I don’t agree with this assessment, but I didn’t work at TEN.

-Chris

blahblahblahh · February 26, 2004, 2:59pm

FYI I’m not cynical here, it’s just that I see quite a lot of people (especially in the mainstream games industry) embarking on MMOG projects without the vaguest idea of how incredibly huge a topic distributed-systems dev is. Many people assume that dist-sys server programming is not much different from network programming, which is like assuming that doing a modern OpenGL 3D engine with all the eye-candy is not much different from rendering 2D in standard VGA (which you know every grahpics card handles equally well, for a start!).

It depends very much on application (which seems to be something I’m repeating myself on :)).

In any complex distributed system, you have about 5 (can be many more) major simultaneous bottlenecks and every time you improve one by a factor of e.g. 2, your performance improves by a factor of 1.1 because you’ve just become limited by a different one of the five. You can play whack-a-mole like this for a loooooong time without showing much improvement.

So, bw could be your current bottleneck, and then you multicast and it disappears, but there’s no improvement because it was masking not just one but four other major ones. One part of the problem is that people often forget how much the system is holistic, i.e. normally you’d think that handling packets was a tiny amount of CPU power, but in a dist system it could be enough to push you over the edge into a chain reaction where throughput is slightly less than incoming requests - after 1 second, everything’s a little slow, after 10 it’s getting very slow, after 1 minute the server is fatally overloaded.

jc1 · March 1, 2004, 11:48am

NAME OF GAME
CubeWorld is the name of our MMOG.

DESIGN HISTORY
CubeWorld is the successor to strikeNET, our attempt of yesteryear to design a MMOG. strikeNET underwent a plethora of revisions, from a MMOFPS in the vein of PlanetSide, to a MMORPG that combined elements of Grand Theft Auto: Vice City, Splinter Cell: Pandora Tomorrow, and Hitman: Contracts into a simulation of the world of espionage.

strikeNET was an attempt to appeal to the mainstream, but we realized that no game could appeal to everyone.
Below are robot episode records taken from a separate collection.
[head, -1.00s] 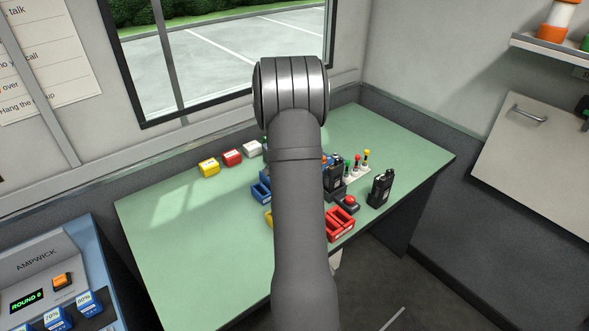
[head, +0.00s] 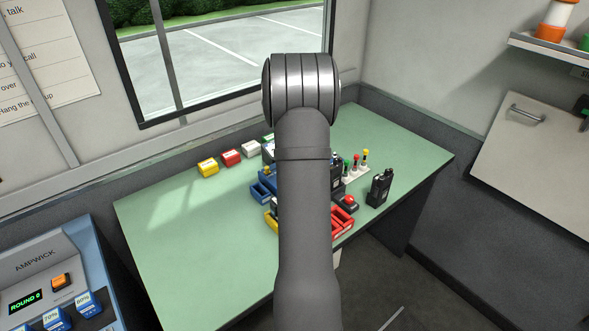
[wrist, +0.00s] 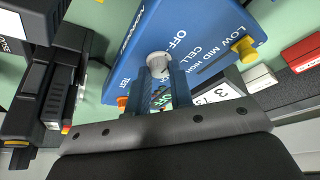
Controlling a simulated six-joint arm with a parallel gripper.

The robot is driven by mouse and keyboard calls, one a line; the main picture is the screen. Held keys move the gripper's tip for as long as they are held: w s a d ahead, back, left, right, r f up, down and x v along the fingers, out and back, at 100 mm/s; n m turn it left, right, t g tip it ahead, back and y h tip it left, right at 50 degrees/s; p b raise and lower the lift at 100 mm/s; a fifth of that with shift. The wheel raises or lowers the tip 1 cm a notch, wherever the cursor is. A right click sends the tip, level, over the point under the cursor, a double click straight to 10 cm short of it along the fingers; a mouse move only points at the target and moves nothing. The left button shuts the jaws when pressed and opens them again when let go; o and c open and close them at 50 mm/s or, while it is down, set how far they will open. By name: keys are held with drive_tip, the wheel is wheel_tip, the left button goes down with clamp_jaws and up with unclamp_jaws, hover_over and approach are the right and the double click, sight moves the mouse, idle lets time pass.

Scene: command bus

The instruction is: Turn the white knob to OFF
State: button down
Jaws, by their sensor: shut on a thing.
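The white knob (wrist: 158,64) is on the face of a blue box (wrist: 140,40) in the wrist view. The box carries white lettering, including OFF, CELL and LOW MID HIGH. My gripper (wrist: 162,78) has its two fingers on either side of the knob and is shut on it. The fingers hide part of the knob, and I cannot read which way it points. In the head view my own arm hides the knob and gripper.
Black handheld radios (wrist: 60,95) lie at left in the wrist view. Another radio (head: 380,187) stands on the green table (head: 160,240). A red tray (head: 343,222) is near the table's front edge; the table's left side is clear.

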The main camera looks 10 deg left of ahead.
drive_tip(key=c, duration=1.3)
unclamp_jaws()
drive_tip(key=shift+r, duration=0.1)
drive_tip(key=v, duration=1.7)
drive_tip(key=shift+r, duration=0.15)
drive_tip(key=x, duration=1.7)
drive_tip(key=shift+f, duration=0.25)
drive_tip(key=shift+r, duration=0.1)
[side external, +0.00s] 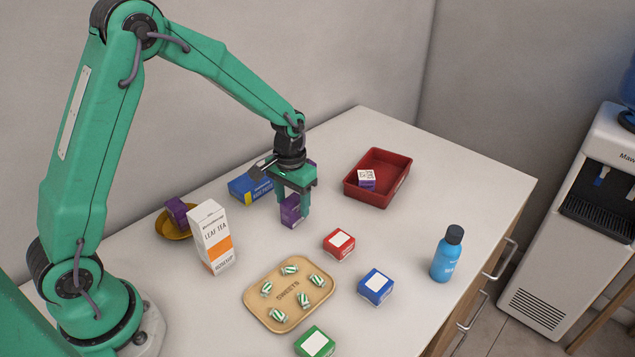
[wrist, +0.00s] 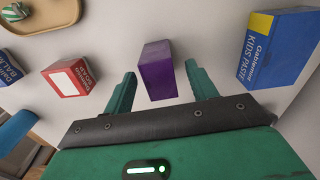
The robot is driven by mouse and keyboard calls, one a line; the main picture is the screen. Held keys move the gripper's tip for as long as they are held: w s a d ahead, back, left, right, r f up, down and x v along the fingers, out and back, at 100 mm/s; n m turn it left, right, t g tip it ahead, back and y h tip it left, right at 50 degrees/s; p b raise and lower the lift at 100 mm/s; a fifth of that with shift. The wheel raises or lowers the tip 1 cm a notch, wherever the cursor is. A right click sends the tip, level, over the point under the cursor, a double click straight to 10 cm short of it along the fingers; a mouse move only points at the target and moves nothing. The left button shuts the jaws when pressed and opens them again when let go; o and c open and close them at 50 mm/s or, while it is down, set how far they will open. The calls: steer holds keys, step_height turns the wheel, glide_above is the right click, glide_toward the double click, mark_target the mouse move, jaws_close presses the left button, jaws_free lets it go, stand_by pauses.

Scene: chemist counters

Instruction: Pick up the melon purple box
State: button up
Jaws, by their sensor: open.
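A purple box (side external: 290,212) stands on the white counter beneath my gripper (side external: 294,198). In the wrist view the purple box (wrist: 158,72) sits between the two green fingers of my gripper (wrist: 161,70), with a gap on each side. The gripper is open and empty, pointing down over it. The fingers partly hide the box in the side view. Another purple box (side external: 178,211) leans in a yellow bowl (side external: 164,228). A purple-and-white box (side external: 366,179) is in the red tray (side external: 383,198). I cannot read a melon label on any of them.
A leaf tea carton (side external: 212,238), a sweets tray (side external: 261,305), red (side external: 339,244), blue (side external: 376,287) and green (side external: 315,343) boxes and a blue bottle (side external: 447,256) stand nearer the front.

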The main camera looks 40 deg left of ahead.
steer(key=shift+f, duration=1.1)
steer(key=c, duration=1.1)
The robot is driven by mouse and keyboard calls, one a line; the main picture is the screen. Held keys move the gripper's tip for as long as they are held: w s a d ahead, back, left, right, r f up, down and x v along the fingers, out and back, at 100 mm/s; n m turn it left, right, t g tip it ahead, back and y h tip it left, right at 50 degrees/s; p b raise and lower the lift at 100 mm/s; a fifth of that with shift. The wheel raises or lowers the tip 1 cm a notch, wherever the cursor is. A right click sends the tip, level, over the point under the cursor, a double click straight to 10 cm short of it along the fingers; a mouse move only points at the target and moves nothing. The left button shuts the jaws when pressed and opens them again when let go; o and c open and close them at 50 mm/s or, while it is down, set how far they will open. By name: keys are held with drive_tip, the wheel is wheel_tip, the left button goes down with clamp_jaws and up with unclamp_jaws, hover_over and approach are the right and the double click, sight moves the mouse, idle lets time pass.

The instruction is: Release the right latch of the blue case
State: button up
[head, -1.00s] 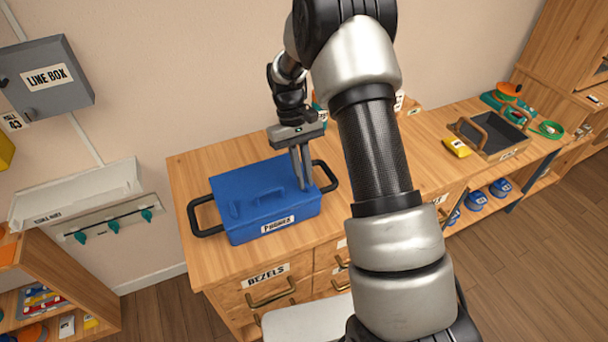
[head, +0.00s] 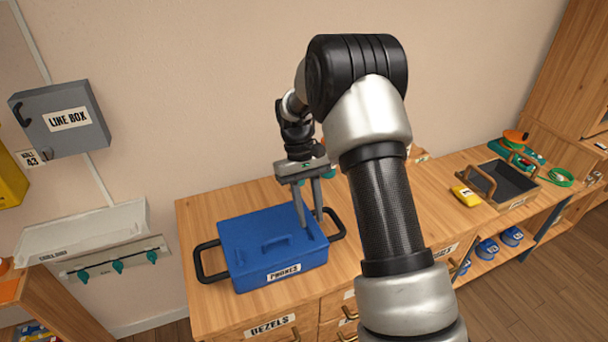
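The blue case (head: 251,238) sits on the wooden counter with its lid down and a "PHONES" label on its front. A raised handle (head: 275,243) is on the middle of the lid. My gripper (head: 312,225) points down over the right part of the lid, its two fingers apart with a gap between them. The fingertips are at or just above the lid's right side; contact is unclear. The right latch is too small and too close to the fingers to make out, and I cannot tell its position.
Black side handles stick out from the case, the left one (head: 206,262) over bare counter. A dark tray (head: 508,178) and a yellow item (head: 465,195) stand farther right on the counter (head: 205,212). A grey line box (head: 62,118) hangs on the wall.

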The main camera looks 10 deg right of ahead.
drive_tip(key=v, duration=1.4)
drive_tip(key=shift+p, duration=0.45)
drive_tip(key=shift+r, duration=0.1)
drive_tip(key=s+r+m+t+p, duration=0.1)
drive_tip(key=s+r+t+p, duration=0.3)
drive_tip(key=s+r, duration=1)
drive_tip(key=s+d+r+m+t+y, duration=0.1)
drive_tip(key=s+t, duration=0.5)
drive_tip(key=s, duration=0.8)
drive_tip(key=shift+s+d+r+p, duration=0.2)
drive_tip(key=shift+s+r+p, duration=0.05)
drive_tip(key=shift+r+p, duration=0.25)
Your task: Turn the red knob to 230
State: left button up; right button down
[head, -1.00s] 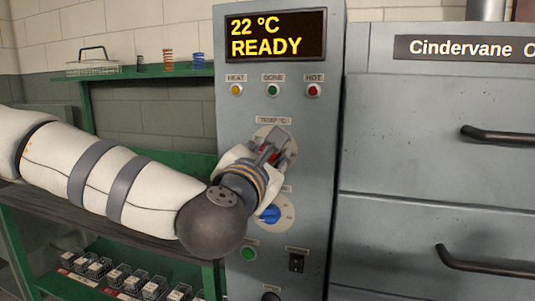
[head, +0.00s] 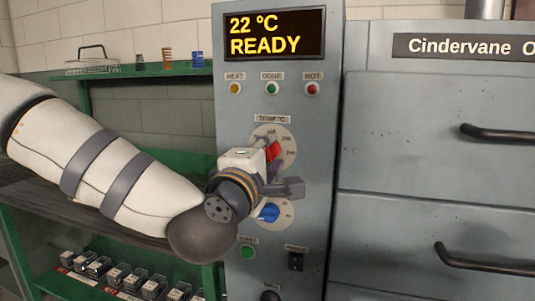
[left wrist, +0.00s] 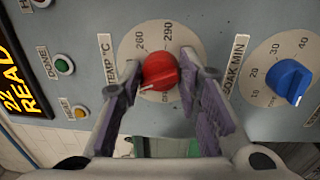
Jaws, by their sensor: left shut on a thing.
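The red knob (head: 274,151) sits on its pale temperature dial (head: 291,138) on the grey panel. My left gripper (head: 281,168) is at the dial. In the left wrist view the red knob (left wrist: 160,71) lies between the tips of the two fingers, which are shut on it. A white mark on the knob points to the lower left of that view. The dial numbers 260 and 290 are readable there; the number at the mark is hidden by a finger. The display (head: 275,36) reads 22 °C READY. My right gripper is in neither view.
A blue knob (head: 268,212) on the soak dial is just below the gripper. A green button (head: 248,252) and a black switch (head: 296,261) are lower down. Cabinet drawers with dark handles (head: 497,133) stand right. A green shelf (head: 140,72) with springs is at left.

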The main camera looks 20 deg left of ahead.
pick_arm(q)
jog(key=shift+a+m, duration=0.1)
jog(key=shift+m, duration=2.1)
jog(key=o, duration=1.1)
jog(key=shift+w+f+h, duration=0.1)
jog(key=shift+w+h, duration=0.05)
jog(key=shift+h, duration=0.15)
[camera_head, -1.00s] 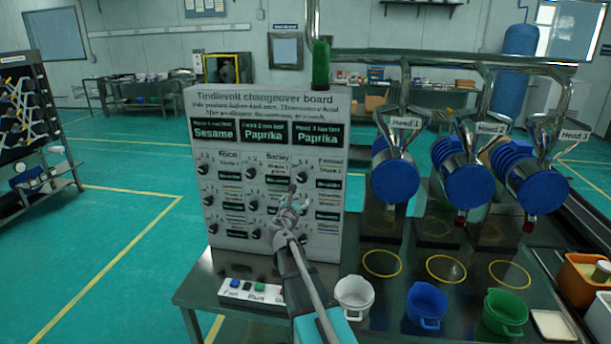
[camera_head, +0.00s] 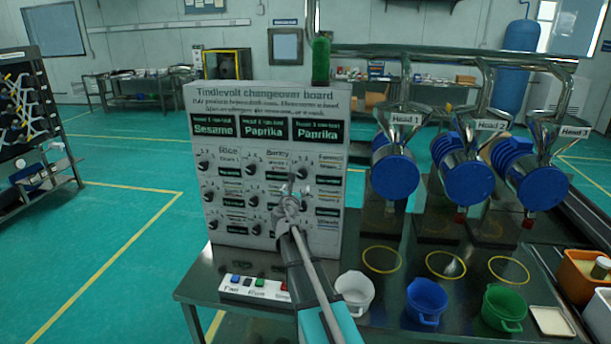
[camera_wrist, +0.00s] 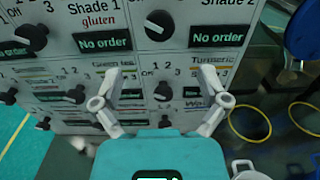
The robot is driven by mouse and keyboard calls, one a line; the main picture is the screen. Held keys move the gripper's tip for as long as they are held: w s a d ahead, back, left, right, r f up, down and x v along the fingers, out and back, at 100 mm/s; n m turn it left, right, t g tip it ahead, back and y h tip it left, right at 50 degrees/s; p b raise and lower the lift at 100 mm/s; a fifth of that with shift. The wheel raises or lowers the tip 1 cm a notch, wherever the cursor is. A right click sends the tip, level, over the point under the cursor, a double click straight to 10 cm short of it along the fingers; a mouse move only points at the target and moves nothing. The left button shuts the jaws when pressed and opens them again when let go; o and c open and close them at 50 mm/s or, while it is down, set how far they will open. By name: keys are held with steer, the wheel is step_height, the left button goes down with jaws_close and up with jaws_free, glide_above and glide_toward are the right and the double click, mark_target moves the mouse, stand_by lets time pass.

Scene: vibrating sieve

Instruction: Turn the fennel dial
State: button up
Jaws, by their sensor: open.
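The changeover board (camera_head: 215,100) stands upright on the table with rows of black dials. The fennel dial (camera_head: 303,172) appears to be the top dial of the right column; its small label is hard to read. My gripper (camera_head: 291,190) is open and empty in front of the board, below and left of that dial in the head view. In the wrist view, its fingers (camera_wrist: 160,72) are spread below the dial, apart from it.
A button box (camera_head: 255,290) lies at the table's front left. White (camera_head: 355,290), blue (camera_head: 427,300) and green (camera_head: 504,307) buckets stand to the right. Sieve heads with blue caps (camera_head: 395,178) are right of the board. Neighbouring dials (camera_wrist: 33,37) are close by.

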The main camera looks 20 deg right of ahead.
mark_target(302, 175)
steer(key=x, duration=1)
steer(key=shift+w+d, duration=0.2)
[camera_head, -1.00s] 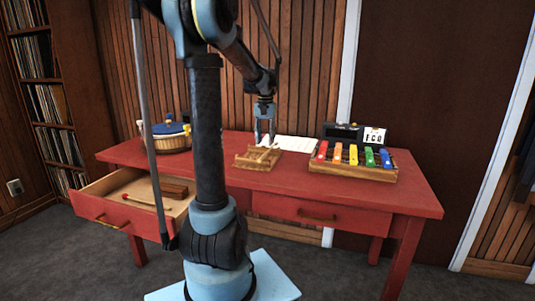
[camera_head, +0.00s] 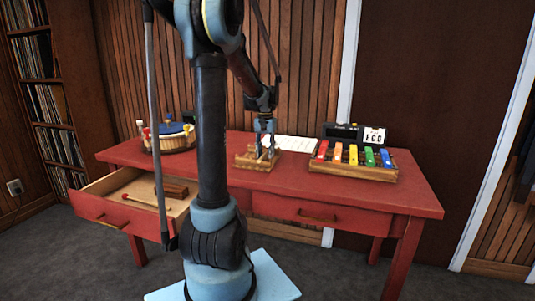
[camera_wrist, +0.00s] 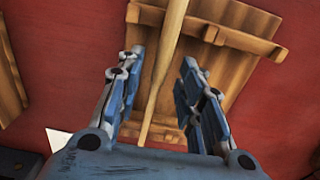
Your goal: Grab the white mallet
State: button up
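My gripper (camera_head: 265,148) is low over a small wooden rack (camera_head: 243,161) on the red table. In the wrist view my gripper (camera_wrist: 160,72) is open, with its two fingers apart. A pale wooden stick (camera_wrist: 165,62) passes between the fingers, along the rack (camera_wrist: 228,62). It looks like a mallet handle, but its head is out of the wrist view, so I cannot tell its colour. A stick with a red tip (camera_head: 140,201) lies in the open drawer. Mallet-like sticks with white and red heads (camera_head: 143,128) show at the round drum on the left.
The red table (camera_head: 415,197) carries a xylophone (camera_head: 352,172) with coloured bars at right, a dark box with a card behind it, and white paper (camera_head: 297,143) behind the rack. The left drawer (camera_head: 115,213) stands open; the right drawer (camera_head: 300,213) is shut.

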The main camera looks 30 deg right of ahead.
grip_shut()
All games restrict freedom through goals and boundaries. strikeNET was to be a MMOG to end all MMOGs. strikeNET promised a world in which users could do anything, without bounds.

Although we wanted that world to be one of espionage in the current Cold War, we knew that strikeNET lacked the ambition to deliver a world with no rules. We wanted a sandbox in which thousands could collaborate to create their own worlds in a single, massive universe. CubeWorld was a result of our odium for conventional MMOGs.

GAME OVERVIEW
A multi-user domain, or MUD, is a server that hosts a web of rooms in which clients interact with clients, items, and rooms. Clients can create items, rooms, and links to rooms. Interaction between rooms is impossible because a MUD is zoned, not seamless. Furthermore, items in a MUD serve no function.

CubeWorld is a sandbox in which thousands can collaborate to create their own worlds in a single, massive universe. CubeWorld allows you to build whatever, whenever, wherever. You can script anything, from a battlefield in which soldiers fight for power, for glory, forever, to a city in which anyone can be an assassin.

FEATURE SET
CubeWorld stresses simplicity, to the point that CubeWorld resembles Quake III: Arena. In Quake III: Arena, a master server maintains a list of servers and ping. Each client queries the master server to join a server. Each server maintains its clients, items, and buildings. If a server disappears, then its clients, items, and buildings disappear.

In CubeWorld, a master server maintains a list of servers and ping. A client can query the master server for a list of servers and ping. However, she maintains an account on her favorite server only. Her account maintains her avatar, items, and buildings, which persist after she logs off.

CubeWorld comprises a distributed network. Donors can donate servers to the distributed network. Each server adds avatars, items, and buildings to the universe that exists on the distributed network. If a server disappears, then its avatars, items, and buildings disappear from the universe that exists on the distributed network.

Each server sends multicast packets of avatars, items, and buildings to every other server. Each packet includes a header that declares where in the universe the packet occurred. If a server analyzes a packet header and discovers that the packet does not affect its avatars, items, or buildings, then the server ignores the rest of the packet.

In CubeWorld, your avatars, items, and buildings are easy to edit. If a model is animated, then it consists of geometric primitives around the bones of a skeletal animation. If a model is unanimated, then it consists of geometric primitives. Each primitive is a solid color instead of a texture.

CubeWorld is friendly to modems. A user can download a client in no time, because the distributed network streams all models and sounds to the client. A model in the form of geometric primitives around the bones of a skeletal animation requires little bandwidth. A sound in the form of Ogg Vorbis also requires little bandwidth.

THE GAME WORLD
In CubeWorld, the universe is a massive, seamless grid. Clients can cordon off plots of land on the grid to create buildings with geometric primitives. A group of clients can share access to a plot of land, which allows collaboration in real-time. Clients can also use a scripting language, similar to UnrealScript, to bring their plots of land to life.